In het Zorghuis waar pappi resideert, hebben de kamers geen telefoonaansluitingen. Een bewuste keus, zodat familieleden niet honderdduizend keer per dag gebeld worden, omdat hun dementerende ouder of partner telkens vergeet dat-ie al gebeld heeft. Voor pappi schaften we het meest simpele seniorenmobiel aan. Maar voor digibetische dementerenden die nog maar een handeling per actie kunnen uitvoeren, is zelfs dat te ingewikkeld.
'Het gsm'tje is een prutsding om in de hand te houden.' Zijn vingers zitten steeds het luidsprekertje in de weg. Als ik hem daarop wijs, zegt hij: 'In dat minuscule gaatje kan on-mo-ge-lijk een microfoon huizen!' Het mobieltje bevat geen hoorn en geen kabels. Hoe weet dat ding dan dat hij jou moet bellen? Waarom brandt er blauw licht in het toestel (display)? En moet hij nou in de standaard (de oplader) of eruit? Daarnaast zitten er nog een boel overbodige knopjes en schuifjes op die hem van de wijs brengen: om het toestel te blokkeren, de pincode te barricaderen of het toestel AAN/UIT te zetten. Elke keer moet er bij telefonisch contact een verzorgende aan te pas komen, wat ze met alle liefde doen daar niet van. Q. verzucht geregeld: 'Kreeg ik mijn oude telefoon maar terug.' Er achteraan op zijn allerzieligst: 'Maar dat kan niet.'
Na een omslachtige zoektocht vond vriend Wim (zo lief) dankzij de alerte helpdeskmedewerker bij Stelcomfortshop een zenderkastje dat het oude toestel verbindt met het gsm netwerk. Een vondst! Terwijl Wim de boel aansluit en voorkeursnummers onder knopjes installeert, zit Q. er hoofdschuddend bij: 'Nu krijg ik weer een ander toestel en kan ik niet eens zien wie er belt!' Q. kan het niet bevatten, het moest er nog bijkomen dat hij over een draaischijf zou beginnen. Om een punthoofd van te krijgen. Ik toon hem de schabberige verpakking met zijn handschrift: 'Dit is toch echt je vertrouwde toestel, pa!' 'Ik heb dit ding nooit gezien', klinkt het eigenwijzerig resoluut.
Een hevig zwetende Wim ziet pappi al loeren naar de fonkelnieuwe kabels en het zenderkastje. Erop zetten dat hij er niet aan mag komen, werkt averechts weten we uit ervaring. Wim stond al met tape klaar om de onnodige cijfertoetsen af te plakken. 'Laat maar, dat heeft weinig nut. Voor wij de deur uit zijn, heeft hij dat er al af getrokken. We gaan gewoon oefenen', zeg ik.

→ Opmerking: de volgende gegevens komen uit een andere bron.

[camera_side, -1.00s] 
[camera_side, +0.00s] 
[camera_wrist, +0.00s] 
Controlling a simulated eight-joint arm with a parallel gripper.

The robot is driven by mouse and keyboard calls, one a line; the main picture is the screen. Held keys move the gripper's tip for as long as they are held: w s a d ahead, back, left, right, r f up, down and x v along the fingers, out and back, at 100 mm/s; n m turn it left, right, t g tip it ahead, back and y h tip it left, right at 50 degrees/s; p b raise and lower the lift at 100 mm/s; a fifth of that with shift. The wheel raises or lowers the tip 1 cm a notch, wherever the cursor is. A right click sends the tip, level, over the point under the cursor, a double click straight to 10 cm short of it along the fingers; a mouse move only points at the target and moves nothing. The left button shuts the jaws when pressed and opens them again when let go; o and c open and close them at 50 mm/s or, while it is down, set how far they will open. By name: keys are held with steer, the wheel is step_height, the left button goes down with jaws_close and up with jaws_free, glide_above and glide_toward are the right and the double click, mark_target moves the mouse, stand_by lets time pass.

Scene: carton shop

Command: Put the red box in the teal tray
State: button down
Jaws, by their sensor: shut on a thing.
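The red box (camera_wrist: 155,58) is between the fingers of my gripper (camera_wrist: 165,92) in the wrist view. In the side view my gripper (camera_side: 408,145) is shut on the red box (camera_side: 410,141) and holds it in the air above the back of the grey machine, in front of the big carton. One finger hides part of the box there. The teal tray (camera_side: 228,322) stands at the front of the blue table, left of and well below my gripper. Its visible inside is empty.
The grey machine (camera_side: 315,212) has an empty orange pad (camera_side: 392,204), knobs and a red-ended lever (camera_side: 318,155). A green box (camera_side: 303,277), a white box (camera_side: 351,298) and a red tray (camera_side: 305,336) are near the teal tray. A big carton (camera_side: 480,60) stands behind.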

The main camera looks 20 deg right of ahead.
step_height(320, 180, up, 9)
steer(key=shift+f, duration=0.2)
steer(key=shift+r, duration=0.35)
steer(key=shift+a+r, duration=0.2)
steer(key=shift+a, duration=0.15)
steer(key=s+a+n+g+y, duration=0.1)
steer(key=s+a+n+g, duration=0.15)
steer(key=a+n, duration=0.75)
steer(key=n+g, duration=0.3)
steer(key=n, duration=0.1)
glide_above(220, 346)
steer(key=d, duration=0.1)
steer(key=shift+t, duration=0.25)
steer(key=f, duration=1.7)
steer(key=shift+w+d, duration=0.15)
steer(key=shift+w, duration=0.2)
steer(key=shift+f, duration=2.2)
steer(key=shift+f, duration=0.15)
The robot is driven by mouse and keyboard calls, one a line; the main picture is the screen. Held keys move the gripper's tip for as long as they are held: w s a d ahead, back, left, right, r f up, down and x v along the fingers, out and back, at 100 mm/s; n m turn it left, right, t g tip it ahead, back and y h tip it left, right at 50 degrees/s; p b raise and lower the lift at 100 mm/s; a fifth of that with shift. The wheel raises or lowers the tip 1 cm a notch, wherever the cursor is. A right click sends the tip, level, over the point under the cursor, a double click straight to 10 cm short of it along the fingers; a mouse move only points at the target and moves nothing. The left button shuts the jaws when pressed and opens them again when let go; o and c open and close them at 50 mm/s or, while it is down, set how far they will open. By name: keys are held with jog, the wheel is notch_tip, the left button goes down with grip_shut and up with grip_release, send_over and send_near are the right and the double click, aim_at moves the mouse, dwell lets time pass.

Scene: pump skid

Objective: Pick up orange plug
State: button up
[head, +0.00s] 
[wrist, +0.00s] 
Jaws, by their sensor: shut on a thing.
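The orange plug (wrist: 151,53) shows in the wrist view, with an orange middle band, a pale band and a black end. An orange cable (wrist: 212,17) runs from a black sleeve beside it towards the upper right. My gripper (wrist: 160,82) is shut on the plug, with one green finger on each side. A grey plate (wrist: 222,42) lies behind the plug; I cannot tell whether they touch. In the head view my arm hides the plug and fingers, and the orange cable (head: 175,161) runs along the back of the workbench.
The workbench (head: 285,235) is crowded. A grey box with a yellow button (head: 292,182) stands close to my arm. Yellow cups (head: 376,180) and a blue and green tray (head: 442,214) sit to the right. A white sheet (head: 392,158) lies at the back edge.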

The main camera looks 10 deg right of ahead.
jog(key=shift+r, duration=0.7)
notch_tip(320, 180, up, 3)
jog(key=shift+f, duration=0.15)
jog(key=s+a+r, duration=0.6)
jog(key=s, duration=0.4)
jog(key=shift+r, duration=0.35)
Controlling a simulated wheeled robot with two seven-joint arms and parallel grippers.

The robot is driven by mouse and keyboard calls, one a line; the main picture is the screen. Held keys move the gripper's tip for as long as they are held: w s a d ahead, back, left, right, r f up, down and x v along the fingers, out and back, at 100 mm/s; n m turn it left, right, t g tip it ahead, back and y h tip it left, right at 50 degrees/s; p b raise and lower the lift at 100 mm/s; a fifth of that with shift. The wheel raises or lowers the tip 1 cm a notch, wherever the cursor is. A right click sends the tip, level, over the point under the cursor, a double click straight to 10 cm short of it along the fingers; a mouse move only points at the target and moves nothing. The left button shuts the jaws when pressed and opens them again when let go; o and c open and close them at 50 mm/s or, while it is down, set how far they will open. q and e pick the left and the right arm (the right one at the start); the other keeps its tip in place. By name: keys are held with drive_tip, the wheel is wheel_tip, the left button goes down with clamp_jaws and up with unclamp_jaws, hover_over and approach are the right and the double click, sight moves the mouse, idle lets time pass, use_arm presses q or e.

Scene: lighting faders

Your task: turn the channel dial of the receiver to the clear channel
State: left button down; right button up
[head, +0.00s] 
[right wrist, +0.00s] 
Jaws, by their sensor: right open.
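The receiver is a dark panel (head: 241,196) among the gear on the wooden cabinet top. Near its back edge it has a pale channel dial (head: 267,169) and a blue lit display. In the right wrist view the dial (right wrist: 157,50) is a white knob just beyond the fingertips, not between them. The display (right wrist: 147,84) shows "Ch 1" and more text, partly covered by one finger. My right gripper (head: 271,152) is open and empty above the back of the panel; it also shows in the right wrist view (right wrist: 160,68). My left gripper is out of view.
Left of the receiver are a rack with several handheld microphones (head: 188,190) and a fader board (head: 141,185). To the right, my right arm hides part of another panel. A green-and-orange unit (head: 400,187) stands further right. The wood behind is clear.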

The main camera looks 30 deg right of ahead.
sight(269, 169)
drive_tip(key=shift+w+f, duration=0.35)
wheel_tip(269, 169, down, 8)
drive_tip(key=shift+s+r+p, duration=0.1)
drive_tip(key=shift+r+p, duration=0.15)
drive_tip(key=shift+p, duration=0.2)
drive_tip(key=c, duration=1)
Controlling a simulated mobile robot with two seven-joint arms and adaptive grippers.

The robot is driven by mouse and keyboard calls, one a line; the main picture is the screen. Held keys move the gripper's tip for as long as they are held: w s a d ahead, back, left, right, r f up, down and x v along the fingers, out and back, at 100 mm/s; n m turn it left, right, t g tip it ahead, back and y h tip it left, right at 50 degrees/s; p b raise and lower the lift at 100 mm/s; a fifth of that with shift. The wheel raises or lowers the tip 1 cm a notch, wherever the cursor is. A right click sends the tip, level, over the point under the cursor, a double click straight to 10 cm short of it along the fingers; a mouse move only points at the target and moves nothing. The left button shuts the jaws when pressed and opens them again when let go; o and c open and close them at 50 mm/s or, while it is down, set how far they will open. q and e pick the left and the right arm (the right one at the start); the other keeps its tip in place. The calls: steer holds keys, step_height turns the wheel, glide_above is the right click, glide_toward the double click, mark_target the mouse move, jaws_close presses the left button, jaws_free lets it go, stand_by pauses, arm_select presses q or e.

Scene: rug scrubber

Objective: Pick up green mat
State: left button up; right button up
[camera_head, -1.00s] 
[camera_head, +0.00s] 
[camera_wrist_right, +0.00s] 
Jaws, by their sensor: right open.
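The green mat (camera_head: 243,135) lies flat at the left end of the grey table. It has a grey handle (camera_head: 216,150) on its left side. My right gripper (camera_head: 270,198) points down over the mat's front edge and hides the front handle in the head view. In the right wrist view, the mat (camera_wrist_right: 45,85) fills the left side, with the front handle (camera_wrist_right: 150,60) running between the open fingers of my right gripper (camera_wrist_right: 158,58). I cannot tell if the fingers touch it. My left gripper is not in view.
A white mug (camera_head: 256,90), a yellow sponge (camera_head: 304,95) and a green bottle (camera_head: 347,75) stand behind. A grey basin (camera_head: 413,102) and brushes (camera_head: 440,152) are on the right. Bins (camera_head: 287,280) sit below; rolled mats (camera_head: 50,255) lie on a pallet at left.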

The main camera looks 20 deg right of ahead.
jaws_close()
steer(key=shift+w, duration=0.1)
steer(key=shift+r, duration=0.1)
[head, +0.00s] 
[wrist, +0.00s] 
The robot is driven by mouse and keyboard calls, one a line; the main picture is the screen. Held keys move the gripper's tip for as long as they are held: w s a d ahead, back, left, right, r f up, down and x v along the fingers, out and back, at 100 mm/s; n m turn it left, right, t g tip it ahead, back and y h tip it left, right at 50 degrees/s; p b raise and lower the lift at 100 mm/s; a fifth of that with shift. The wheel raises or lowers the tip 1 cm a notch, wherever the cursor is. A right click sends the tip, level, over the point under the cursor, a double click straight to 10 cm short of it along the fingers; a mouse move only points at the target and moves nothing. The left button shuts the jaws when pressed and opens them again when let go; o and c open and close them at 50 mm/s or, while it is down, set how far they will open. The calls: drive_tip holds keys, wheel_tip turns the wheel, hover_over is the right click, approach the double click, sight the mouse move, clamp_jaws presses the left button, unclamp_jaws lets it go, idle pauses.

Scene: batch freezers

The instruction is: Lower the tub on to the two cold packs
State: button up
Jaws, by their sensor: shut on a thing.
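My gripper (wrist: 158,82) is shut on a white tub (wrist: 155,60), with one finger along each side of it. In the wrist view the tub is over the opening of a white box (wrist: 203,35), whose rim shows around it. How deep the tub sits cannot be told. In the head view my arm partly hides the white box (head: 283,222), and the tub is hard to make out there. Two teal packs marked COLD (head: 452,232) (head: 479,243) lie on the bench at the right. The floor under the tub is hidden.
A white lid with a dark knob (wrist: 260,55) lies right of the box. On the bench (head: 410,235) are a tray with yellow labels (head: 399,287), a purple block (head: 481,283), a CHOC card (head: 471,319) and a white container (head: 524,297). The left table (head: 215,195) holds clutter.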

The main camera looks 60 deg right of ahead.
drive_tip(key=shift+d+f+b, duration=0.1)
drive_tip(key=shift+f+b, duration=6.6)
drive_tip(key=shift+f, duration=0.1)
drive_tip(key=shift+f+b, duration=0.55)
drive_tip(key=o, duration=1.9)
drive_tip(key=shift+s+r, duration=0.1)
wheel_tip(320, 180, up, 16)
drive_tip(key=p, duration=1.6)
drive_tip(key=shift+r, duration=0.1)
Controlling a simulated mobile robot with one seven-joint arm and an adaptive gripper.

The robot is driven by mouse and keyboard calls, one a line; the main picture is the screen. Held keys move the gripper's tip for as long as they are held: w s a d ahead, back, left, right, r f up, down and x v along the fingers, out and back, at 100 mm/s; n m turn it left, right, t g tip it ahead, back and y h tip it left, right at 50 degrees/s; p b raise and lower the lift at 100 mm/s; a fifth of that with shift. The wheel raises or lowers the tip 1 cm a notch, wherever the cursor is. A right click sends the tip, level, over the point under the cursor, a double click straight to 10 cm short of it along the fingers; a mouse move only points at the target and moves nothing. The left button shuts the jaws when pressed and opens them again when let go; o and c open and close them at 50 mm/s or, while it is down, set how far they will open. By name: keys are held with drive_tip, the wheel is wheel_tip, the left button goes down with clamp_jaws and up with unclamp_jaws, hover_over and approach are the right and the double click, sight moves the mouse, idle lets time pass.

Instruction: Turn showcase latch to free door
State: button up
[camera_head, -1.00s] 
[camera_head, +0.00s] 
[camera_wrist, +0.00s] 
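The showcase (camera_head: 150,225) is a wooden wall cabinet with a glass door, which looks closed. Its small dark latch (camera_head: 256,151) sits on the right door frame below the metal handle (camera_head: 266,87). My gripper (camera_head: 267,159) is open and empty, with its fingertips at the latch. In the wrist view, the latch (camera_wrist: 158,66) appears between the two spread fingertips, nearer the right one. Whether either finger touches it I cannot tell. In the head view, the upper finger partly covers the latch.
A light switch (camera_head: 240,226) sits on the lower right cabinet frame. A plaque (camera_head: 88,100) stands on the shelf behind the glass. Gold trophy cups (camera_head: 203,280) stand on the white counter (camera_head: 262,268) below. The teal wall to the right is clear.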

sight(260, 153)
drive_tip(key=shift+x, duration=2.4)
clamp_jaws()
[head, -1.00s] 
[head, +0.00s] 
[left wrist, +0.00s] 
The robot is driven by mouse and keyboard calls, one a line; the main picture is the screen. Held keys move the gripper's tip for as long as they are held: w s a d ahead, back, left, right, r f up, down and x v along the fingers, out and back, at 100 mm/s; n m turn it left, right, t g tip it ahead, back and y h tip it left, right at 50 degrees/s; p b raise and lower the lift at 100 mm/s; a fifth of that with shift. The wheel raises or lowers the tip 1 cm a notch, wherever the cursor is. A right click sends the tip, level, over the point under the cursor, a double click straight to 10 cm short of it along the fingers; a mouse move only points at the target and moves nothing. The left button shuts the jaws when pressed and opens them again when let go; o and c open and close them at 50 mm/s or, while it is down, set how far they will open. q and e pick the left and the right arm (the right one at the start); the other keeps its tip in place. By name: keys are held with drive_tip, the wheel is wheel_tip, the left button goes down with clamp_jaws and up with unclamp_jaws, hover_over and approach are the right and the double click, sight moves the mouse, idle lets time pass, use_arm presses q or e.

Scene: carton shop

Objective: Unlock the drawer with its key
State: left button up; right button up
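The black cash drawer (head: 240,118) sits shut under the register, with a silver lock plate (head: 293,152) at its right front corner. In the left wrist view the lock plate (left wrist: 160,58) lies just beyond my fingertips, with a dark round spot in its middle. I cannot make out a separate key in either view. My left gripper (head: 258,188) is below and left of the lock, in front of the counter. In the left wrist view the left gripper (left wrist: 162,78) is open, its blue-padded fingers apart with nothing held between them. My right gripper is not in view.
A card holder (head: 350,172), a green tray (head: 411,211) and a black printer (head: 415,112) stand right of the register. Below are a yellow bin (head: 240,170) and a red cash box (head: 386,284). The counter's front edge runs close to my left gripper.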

Nog voordat de buurthaan kraait, hangt pappi aan de lijn. 'Wat goed van je dat het je is gelukt', feliciteer ik hem. 'Bel jij me maar in het vervolg', moppert hij. 'Ik moest eerst het telefoonboek zoeken, toen jullie nummer, en bovendien het kengetal erbij drukken wat je me niet verteld had! Dat is me veel te omslachtig.' 'Maar je hoeft toch alleen maar de hoorn op te pakken en op mijn foto te drukken?' grinnik ik. 'Oh, ik dacht dat die voor de sier was, net zoals die denk-aan-mij-lijstjes voor in de auto.' Pappi begrijpt er steeds minder, maar in smoesjes bedenken is hij een kei.